J.B. McGuckian* (Chair) (appt’d. 12 May 2021)
C. Duffy* (resigned 12 May 2021)
B. O’Kelly* (resigned 17 December 2021)
L. Williams* (appt’d. 8 April 2021)
D. Clague* (appt’d 26 August 2021)
* Independent director
Column A: the number of scheduled meetings held during the year where the Director was a member of the Committee.
Column B: the number of scheduled meetings attended during the year where the Director was a member of the Committee.
In addition to the scheduled meeting, there was significant engagement between Committee members throughout the period to progress the Committee’s business.
Role and Responsibilities
The role, responsibilities and duties of the Committee are set out in written terms of reference and are reviewed annually.

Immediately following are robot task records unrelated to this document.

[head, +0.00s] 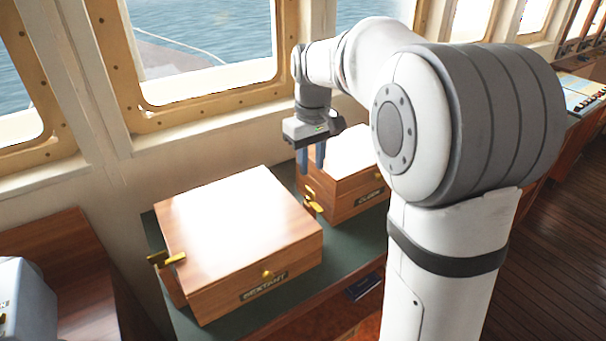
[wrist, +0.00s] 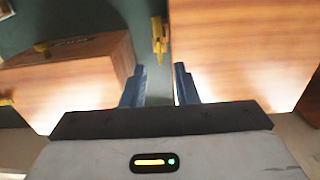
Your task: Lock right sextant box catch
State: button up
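The sextant box (head: 235,215) is a closed wooden box with a SEXTANT label at the front left of the green-topped counter. Its right brass catch (head: 313,203) juts out at the right side. In the wrist view this catch (wrist: 159,40) sits at the left edge of the sextant box (wrist: 255,50), over the gap between the boxes. My gripper (head: 311,165) points down behind the catch in the head view. In the wrist view its two blue fingers (wrist: 159,75) are apart with nothing between them. The catch lies just beyond the fingertips, apparently untouched. I cannot tell its exact lock position.
A second labelled wooden box (head: 350,195) stands close on the right, also in the wrist view (wrist: 80,75); only a narrow gap separates the boxes. The sextant box's left catch (head: 166,259) sticks out. Windows (head: 200,50) lie behind. A dark book (head: 363,287) sits below the countertop.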

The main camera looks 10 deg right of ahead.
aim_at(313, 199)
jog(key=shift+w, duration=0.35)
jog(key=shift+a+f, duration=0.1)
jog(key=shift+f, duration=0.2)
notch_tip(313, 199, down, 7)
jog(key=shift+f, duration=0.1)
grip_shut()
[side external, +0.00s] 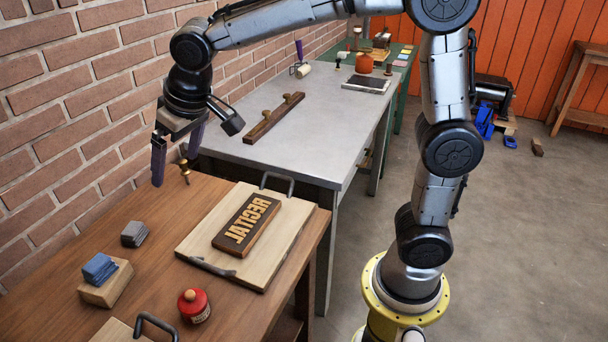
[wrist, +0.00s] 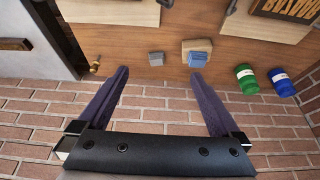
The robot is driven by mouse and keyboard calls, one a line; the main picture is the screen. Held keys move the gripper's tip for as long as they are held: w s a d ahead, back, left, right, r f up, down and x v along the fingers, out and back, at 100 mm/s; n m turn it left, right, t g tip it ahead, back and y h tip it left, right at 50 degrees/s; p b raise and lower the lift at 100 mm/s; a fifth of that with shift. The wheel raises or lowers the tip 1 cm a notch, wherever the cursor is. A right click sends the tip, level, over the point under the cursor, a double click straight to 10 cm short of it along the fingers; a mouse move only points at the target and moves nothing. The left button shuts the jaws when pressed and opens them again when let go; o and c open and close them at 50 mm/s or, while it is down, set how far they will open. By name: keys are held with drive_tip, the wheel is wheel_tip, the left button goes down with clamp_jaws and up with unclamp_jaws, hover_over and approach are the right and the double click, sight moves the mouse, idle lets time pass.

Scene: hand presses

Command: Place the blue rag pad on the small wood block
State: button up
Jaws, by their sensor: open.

The Terms of Reference are available on the Group’s website www.icg.ie.
Its duties are to regularly evaluate the balance of skills, knowledge, experience and diversity of the Board and Committees and lead the process for appointments, ensure plans are in place for orderly succession to both the Board and senior management positions, overseeing the development of a diverse pipeline for succession.
The Committee considered the results of the external evaluation of the Board and the changes to Board composition made during 2021. The Committee was satisfied that the Board continues to be of adequate size and composition to suit the current scale of its operations and has an appropriate balance of skills, knowledge, experience and diversity to enable it to effectively discharge its duties.
As outlined in a number of areas of this report, the Committee is placing a particular focus on ensuring greater diversity at Board and senior management level. We are confident the changes we make to succession planning will address this imbalance versus best practice in the periods ahead. Outside of gender and ethnic diversity, as a Committee, we are confident the current Board’s skillset ensures the ability to oversee management and contribute to the development of strategy.
The Committee notes the Code’s comments on non-executive Director tenure and the tenure profile of the existing non-executive Directors. As reported last year, the Committee continued researching future potential candidates to ensure orderly Board refreshment during 2020 and 2021. That process culminated in the appointment of Lesley Williams and Dan Clague, who have both brought fresh insight and discussion to the Board. From the 2022 AGM, the average tenure of the non-executive directors, including the Chairman will be 11 years.
Outside of the newly appointed Directors. the Committee reviewed and recommended to the Board the re-appointment of the remaining Directors. In considering the proposals for the re-election, the Committee had particular regard for the tenure of John B. McGuckian. John has served as Chairman of the Board since 2004 and as a non-executive Director since 1988. This recommendation was proposed following a robust review of the knowledge, skills and experience that he contributes, in the interests of the Company and stakeholders. The Committee assessed him to be both independent in character and judgement and to be of continued significant benefit to the Board. Recognising the guidance of the UK Code, the Committee was also cognisant of the appointment of John well in advance of the revisions to market expectations on Chair tenure. The Committee expects to align with the provisions of the UK Code on this issue in the future; however, at this time, and particularly in light of the ongoing challenges in the Company’s industry, the Committee determined it appropriate for John to continue as Chair and leader of the Board. The Committee was also satisfied that the role of the senior independent director further ensures clear division between management and oversight.
The Committee did not identify any issues that were likely to impair, or could appear to impair the independence of the non-executive Directors, John Sheehan, Lesley Williams and Dan Clague.
No Committee member voted on a matter concerning their position as a Director.
The Committee reviewed the processes agreed in respect of workforce engagement described at pages 84 to 85 and was satisfied that these arrangements remain appropriate to the Group’s circumstances.
The Group values diversity and the benefits it can provide in promoting the success of the business. The Board’s Diversity Policy is set out on pages 89 to 90. In considering any appointment to the Board the Committee identifies the set of skills and experience required. Individuals are selected based on the required competencies of the role with due regard for the benefits of diversity. Currently, the female composition of the Board and senior management reports was 14% and 21%, respectively. In relation to future Board and senior manager appointments the Committee will actively seek out a greater pool of female candidates for consideration. External search agencies independent of the Group are engaged to assist where appropriate and their mandates include considerations of gender diversity and, in the periods ahead, ethnic diversity.
No recruitment for senior management positions requiring the input of the Committee took place during the period.